The wolf-dog function in the United States was first carried out there by what they call staghounds, big rough-haired hunting dogs, crossbred in pursuit of function not whim, although hunters’ preferences do manifest themselves in their anatomies. In his Hunting Dogs of 1909, Oliver Hartley refers to a Minnesota 'wolfer' who averaged 35 wolves a year and who pinned his faith in the long-eared variety of hounds, with features of strength, endurance, good tonguers and stayers. He had been advised that the best dogs for coyotes, were part English blue (i.e. Greyhounds,) and Russian stag (i.e. Borzois,). He wrote that the English blue are very fast and the stag are long-winded, with the grit to make a good fight. He also wrote that another admired and capable dog is the one-half Scotch stag hound (i.e. Scottish Deerhound,) and one-half Greyhound. He recorded that a Wisconsin hunter believed that the best breed for catching and killing coyotes is made by one-half shepherd (our working collie) and one-half hound, being quicker than a hound and trailing just as well on a hot trail. He wrote too that another fast breed for coyotes is a quarter English bull, a quarter Bloodhound and one half Foxhound. Here is a classic example of blending blood in pursuit of performance, the hunter's endless challenge.

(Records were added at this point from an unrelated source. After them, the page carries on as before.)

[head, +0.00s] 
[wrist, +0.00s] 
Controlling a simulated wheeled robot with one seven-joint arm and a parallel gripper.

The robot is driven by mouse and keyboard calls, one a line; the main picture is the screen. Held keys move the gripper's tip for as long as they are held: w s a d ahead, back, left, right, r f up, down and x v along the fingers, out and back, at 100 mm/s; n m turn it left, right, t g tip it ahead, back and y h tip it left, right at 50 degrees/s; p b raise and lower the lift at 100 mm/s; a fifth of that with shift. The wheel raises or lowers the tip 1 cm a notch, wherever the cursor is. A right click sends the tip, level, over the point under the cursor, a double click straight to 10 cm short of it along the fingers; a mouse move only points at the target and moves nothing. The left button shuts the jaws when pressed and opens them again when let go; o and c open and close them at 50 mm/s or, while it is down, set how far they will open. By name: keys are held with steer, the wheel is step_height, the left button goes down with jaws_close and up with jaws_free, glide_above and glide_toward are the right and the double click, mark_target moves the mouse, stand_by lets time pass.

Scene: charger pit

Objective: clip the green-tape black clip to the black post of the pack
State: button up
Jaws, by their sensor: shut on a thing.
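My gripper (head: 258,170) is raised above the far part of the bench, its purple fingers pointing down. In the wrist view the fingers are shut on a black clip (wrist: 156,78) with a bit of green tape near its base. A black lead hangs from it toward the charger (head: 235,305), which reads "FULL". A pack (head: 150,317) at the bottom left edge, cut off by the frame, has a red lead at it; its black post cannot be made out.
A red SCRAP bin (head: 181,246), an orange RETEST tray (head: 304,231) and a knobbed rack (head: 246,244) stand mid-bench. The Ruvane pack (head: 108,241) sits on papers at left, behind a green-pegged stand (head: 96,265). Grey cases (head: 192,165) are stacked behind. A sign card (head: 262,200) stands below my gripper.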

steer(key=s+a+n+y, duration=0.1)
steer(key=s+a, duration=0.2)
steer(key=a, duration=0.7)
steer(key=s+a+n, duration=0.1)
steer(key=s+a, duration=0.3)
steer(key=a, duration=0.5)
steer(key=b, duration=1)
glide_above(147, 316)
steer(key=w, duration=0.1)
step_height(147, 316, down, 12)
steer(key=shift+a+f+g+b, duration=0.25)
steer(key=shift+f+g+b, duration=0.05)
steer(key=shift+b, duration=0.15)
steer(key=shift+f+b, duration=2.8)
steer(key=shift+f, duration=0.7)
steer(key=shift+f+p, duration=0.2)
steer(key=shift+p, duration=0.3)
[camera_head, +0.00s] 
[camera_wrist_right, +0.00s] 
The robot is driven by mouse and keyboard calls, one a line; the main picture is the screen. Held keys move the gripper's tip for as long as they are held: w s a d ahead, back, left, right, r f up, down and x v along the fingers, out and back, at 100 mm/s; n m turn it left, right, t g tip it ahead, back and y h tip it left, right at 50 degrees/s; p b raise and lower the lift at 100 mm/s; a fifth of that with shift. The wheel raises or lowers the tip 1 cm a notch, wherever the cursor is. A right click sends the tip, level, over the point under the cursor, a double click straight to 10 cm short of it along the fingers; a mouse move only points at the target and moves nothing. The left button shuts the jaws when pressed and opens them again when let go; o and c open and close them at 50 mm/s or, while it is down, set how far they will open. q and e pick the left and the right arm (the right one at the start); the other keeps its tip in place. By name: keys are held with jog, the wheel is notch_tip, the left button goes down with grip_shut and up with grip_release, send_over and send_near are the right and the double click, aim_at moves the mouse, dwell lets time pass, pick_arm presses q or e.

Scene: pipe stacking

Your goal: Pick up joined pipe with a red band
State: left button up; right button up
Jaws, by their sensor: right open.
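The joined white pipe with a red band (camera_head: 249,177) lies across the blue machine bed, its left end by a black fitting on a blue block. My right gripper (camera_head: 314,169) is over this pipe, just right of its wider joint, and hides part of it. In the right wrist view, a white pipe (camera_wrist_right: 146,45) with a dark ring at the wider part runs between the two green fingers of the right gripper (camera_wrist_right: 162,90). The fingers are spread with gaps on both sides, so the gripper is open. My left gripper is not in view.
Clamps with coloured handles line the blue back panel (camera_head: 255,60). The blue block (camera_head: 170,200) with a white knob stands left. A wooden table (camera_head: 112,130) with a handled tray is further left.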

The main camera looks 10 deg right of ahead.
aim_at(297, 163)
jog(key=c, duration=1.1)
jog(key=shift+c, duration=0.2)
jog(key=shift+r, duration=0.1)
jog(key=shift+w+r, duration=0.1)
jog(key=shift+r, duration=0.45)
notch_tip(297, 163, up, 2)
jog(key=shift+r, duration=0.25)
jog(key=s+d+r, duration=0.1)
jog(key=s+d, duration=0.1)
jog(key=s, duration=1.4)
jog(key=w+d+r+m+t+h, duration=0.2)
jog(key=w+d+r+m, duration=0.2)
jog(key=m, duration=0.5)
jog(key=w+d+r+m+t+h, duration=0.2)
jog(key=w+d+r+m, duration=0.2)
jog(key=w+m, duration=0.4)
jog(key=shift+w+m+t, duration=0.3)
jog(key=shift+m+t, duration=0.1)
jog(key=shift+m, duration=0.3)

The wolf menace has not gone away from central Europe. They are now active again in the Hautes-Alpes; in 2014 over 9,000 sheep were killed there by them, 23 in a single raid. It does not take giant hounds, 32 inches at the shoulder, to hunt them. But hunting them does demand substantial and determined hounds to do so successfully. The bigger the dog the bigger is the need for soundness of physique; their ability to lead a fulfilling life is prejudiced when their anatomy itself is a handicap. Breeders and owners who rate the coat and the size ahead of structural soundness reveal at once their disrespect for their own breed. Wolfhounds are extraordinary hounds; their past courage and athleticism deserves our respect. They were never intended to be ornaments or fashion accessories; they evolved and then survived because they were superlative hunting dogs, and could still be.